__TASK DETAILS__. Without the pictures, set down the records below word for word.

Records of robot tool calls
** Start **

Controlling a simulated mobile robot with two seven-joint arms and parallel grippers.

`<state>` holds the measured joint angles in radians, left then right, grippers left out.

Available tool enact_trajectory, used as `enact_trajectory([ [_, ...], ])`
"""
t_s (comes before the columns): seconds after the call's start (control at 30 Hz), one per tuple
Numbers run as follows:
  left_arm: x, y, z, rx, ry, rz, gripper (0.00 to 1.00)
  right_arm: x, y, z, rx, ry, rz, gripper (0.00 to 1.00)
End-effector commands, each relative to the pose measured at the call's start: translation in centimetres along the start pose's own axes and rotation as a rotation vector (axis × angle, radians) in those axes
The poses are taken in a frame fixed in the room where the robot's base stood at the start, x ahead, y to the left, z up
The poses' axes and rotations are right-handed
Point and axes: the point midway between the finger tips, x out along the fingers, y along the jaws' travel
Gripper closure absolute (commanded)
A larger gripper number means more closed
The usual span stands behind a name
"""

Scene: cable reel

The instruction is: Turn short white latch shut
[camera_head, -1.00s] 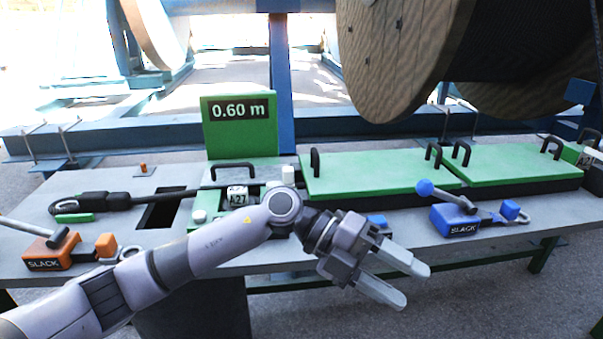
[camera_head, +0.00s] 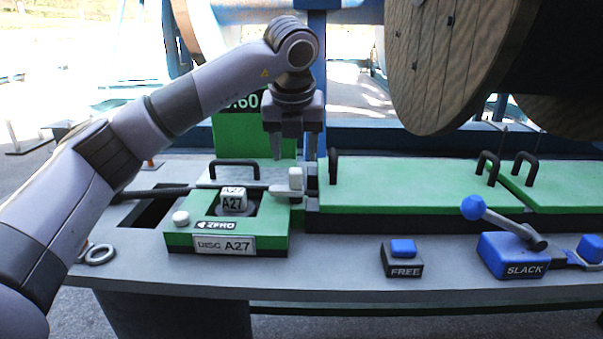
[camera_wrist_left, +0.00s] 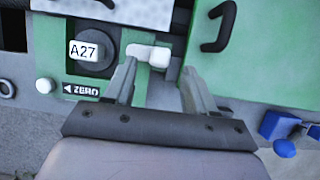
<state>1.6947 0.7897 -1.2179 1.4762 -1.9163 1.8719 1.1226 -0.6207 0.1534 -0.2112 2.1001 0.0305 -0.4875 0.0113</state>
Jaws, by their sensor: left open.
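The short white latch (camera_head: 296,179) is at the right edge of the green counter unit marked DISC A27 (camera_head: 196,240). In the left wrist view the latch (camera_wrist_left: 150,54) is a short white bar lying crosswise, its knob at the right. My left gripper (camera_head: 293,152) points down just above the latch, open and empty. I cannot tell whether a finger touches the latch. My right gripper is not in view.
Green lids with black handles (camera_head: 400,185) lie to the right. A blue FREE button (camera_head: 403,249) and a blue SLACK lever box (camera_head: 512,255) stand on the grey bench in front. The green display post (camera_head: 240,135) rises behind, partly hidden by my arm.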

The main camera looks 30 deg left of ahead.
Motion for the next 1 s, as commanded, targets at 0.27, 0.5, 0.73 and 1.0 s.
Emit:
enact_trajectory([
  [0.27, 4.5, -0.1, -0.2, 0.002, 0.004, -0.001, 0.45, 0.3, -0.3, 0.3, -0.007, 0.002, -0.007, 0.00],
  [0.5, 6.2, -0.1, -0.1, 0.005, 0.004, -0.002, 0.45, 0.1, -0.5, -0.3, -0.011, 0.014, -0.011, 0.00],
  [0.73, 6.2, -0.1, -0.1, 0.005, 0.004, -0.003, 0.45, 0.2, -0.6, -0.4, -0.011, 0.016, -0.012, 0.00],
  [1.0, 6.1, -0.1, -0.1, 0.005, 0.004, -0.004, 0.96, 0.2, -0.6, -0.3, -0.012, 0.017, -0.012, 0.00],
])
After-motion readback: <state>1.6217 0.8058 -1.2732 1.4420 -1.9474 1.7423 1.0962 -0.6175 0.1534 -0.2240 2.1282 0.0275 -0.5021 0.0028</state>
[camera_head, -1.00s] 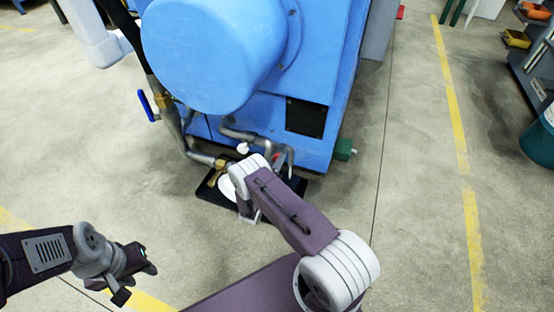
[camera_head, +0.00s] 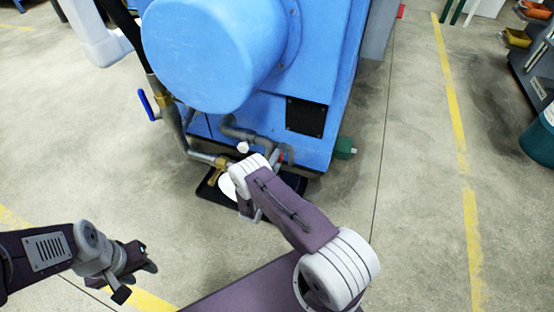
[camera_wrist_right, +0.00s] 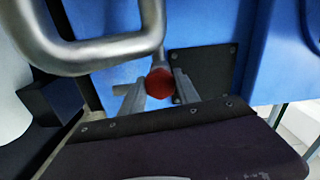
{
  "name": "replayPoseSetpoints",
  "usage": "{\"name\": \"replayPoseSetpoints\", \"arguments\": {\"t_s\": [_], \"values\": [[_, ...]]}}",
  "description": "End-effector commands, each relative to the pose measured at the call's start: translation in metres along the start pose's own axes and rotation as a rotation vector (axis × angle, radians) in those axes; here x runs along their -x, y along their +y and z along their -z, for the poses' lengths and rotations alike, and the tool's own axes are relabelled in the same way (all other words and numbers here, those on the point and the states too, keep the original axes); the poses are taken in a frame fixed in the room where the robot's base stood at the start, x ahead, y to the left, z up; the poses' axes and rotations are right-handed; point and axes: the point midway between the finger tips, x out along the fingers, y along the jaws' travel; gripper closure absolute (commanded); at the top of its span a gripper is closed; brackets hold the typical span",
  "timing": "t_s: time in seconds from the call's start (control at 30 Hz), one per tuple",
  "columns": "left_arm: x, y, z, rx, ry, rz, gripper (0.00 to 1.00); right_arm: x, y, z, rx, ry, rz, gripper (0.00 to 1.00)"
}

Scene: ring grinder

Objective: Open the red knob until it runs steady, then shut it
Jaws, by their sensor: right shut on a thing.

** End **

__EXERCISE ANSWER__.
Controlling a simulated mobile robot with two seven-joint arms and parallel grippers.

`<state>` holds the measured joint angles in radians, left then right, grippers left out.

Available tool enact_trajectory, used as `enact_trajectory([ [_, ...], ])`
"""
t_s (comes before the columns): seconds after the call's start (control at 30 Hz), one per tuple
Numbers run as follows:
  left_arm: x, y, z, rx, ry, rz, gripper (0.00 to 1.00)
  right_arm: x, y, z, rx, ry, rz, gripper (0.00 to 1.00)
End-effector commands, each relative to the pose measured at the call's start: translation in centimetres along the start pose's own axes and rotation as a rotation vector (axis × angle, radians) in those axes
The poses are taken in a frame fixed in the room where the robot's base stood at the start, x ahead, y to the left, z up
The poses' axes and rotations are right-handed
Point and axes: the point midway between the finger tips, x out along the fingers, y along the jaws' travel
Gripper closure absolute (commanded)
A larger gripper number means more closed
The usual span stands behind a name
"""

Scene: cable reel

The instruction is: Turn short white latch shut
[camera_head, -1.00s] 
[camera_head, +0.00s] 
[camera_wrist_left, +0.00s] 
<state>1.6947 0.7897 -1.2179 1.4762 -1.9163 1.8719 1.1226 -0.6207 0.1534 -0.2112 2.1001 0.0305 -0.4875 0.0113</state>
Jaws, by their sensor: left open.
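The short white latch (camera_head: 296,179) is at the right edge of the green counter unit marked DISC A27 (camera_head: 196,240). In the left wrist view the latch (camera_wrist_left: 150,54) is a short white bar lying crosswise, its knob at the right. My left gripper (camera_head: 293,152) points down just above the latch, open and empty. I cannot tell whether a finger touches the latch. My right gripper is not in view.
Green lids with black handles (camera_head: 400,185) lie to the right. A blue FREE button (camera_head: 403,249) and a blue SLACK lever box (camera_head: 512,255) stand on the grey bench in front. The green display post (camera_head: 240,135) rises behind, partly hidden by my arm.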

The main camera looks 30 deg left of ahead.
Motion for the next 1 s, as commanded, targets at 0.27, 0.5, 0.73 and 1.0 s.
Emit:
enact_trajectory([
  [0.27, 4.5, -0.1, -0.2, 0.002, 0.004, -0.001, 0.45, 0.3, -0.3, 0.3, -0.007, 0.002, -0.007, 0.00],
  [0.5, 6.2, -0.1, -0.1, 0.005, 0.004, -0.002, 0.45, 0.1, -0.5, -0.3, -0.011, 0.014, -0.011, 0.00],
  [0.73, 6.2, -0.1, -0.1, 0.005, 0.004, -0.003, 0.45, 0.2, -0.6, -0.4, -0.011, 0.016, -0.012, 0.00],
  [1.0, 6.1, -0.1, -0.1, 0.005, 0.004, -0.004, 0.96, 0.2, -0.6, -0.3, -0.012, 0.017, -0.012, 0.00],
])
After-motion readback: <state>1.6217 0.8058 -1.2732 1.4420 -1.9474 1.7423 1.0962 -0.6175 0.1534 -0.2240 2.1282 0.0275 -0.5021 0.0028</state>
[camera_head, -1.00s] 
[camera_head, +0.00s] 
[camera_wrist_right, +0.00s] 
{
  "name": "replayPoseSetpoints",
  "usage": "{\"name\": \"replayPoseSetpoints\", \"arguments\": {\"t_s\": [_], \"values\": [[_, ...]]}}",
  "description": "End-effector commands, each relative to the pose measured at the call's start: translation in metres along the start pose's own axes and rotation as a rotation vector (axis × angle, radians) in those axes; here x runs along their -x, y along their +y and z along their -z, for the poses' lengths and rotations alike, and the tool's own axes are relabelled in the same way (all other words and numbers here, those on the point and the states too, keep the original axes); the poses are taken in a frame fixed in the room where the robot's base stood at the start, x ahead, y to the left, z up; the poses' axes and rotations are right-handed; point and axes: the point midway between the finger tips, x out along the fingers, y along the jaws' travel; gripper closure absolute (commanded); at the top of its span a gripper is closed; brackets hold the typical span",
  "timing": "t_s: time in seconds from the call's start (control at 30 Hz), one per tuple",
  "columns": "left_arm: x, y, z, rx, ry, rz, gripper (0.00 to 1.00); right_arm: x, y, z, rx, ry, rz, gripper (0.00 to 1.00)"
}

Scene: ring grinder

Objective: Open the red knob until it runs steady, then shut it
Jaws, by their sensor: right shut on a thing.

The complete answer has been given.